The global economic landscape is a constantly shifting terrain marked by complexities and uncertainties. Central to this landscape is the role of the Fed and its pivotal stance on interest rates, especially in the context of US economic developments. Jerome Powell’s recent statement that the Fed is “prepared” to raise interest rates, if necessary, albeit with a cautious approach, has ignited discussions about the potential trajectory of monetary policy. Many market participants interpret this as a signal that interest rates might remain stable but higher for an extended duration, aimed at tackling the potential threat of persistent inflationary pressures.
In the broader geopolitical context, the ongoing Western sanctions imposed on Russia continue reverberating through global trade patterns. These sanctions have given rise to some intriguing anomalies in trade data, one of the most notable being the surprising surge in UK and German exports to Kyrgyzstan. This peculiar trend raises important questions about the efficacy of sanctions and underscores the remarkable resilience of global trade networks in finding alternative routes when faced with regulatory obstacles.
What becomes evident from this trade data is that no matter how rigorously regulations may attempt to control market participants, especially in situations where substantial profits are at stake, markets demonstrate a remarkable capacity for adaptability and resilience. This inherent ability to find alternative paths and workarounds is an intrinsic feature of free markets. Put differently, hypocrisy is, as ever, alive and well (thriving even).

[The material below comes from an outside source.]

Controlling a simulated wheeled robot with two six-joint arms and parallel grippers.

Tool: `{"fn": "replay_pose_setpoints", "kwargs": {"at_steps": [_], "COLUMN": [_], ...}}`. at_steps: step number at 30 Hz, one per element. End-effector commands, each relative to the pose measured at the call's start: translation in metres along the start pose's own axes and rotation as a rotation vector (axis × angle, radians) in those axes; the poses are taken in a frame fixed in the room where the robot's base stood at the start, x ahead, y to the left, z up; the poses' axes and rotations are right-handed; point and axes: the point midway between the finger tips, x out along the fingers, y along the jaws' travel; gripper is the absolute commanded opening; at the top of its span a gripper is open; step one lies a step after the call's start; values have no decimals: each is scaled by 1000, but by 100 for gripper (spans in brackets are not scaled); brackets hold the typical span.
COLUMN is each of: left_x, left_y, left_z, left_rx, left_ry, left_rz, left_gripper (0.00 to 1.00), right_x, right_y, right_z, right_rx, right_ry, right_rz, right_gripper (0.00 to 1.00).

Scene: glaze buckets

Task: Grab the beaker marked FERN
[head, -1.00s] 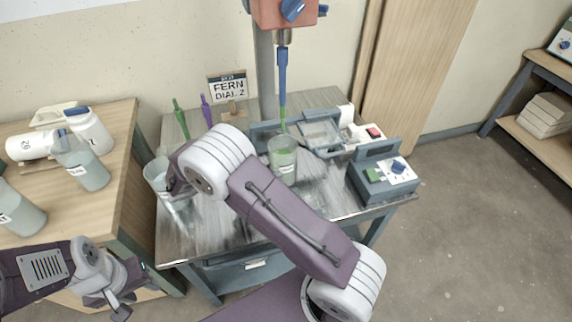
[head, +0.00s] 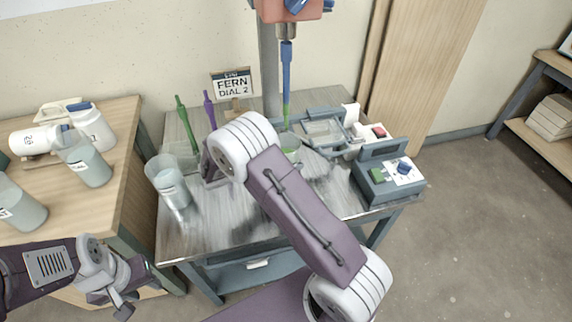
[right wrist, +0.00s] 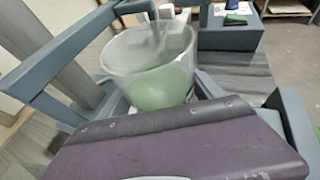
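A clear beaker with green contents (head: 291,150) stands below the mixer's blue-and-green shaft. It also shows in the right wrist view (right wrist: 150,80), just beyond my purple gripper body; no readable label shows on it. A labelled clear beaker (head: 172,186) stands at the metal table's left edge, its writing too small to read. My right gripper (head: 212,170) is between these two beakers, partly hidden by my arm. It looks open and empty, facing the green beaker. My left gripper (head: 113,302) looks open and empty at lower left. A sign (head: 234,84) reads FERN DIAL 2.
The wooden table (head: 125,150) at left holds labelled beakers (head: 88,162) and white bottles (head: 93,128). A control box (head: 388,178) sits at the metal table's right. The table front is clear.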

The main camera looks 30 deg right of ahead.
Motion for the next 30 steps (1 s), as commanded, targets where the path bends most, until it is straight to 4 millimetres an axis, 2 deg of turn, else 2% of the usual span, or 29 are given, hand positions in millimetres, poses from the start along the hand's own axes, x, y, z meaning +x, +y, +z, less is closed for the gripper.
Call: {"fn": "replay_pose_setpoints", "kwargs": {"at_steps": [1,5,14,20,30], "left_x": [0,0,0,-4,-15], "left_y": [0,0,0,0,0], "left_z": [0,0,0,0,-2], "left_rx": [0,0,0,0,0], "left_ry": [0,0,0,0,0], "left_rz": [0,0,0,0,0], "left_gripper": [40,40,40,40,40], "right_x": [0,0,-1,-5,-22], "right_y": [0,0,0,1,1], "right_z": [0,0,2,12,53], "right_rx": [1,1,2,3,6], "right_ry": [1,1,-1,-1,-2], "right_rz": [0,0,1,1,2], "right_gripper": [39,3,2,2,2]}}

The lesson for investors and policymakers is to remain flexible and responsive in the face of evolving economic dynamics. The complexities of the global economy mean that it is challenging to accurately anticipate all potential outcomes and ramifications of policy decisions. The need to remain flexible in the face of new data is valid for investors and policymakers as it is always difficult to fully predict the “second-order effects” of policy decisions.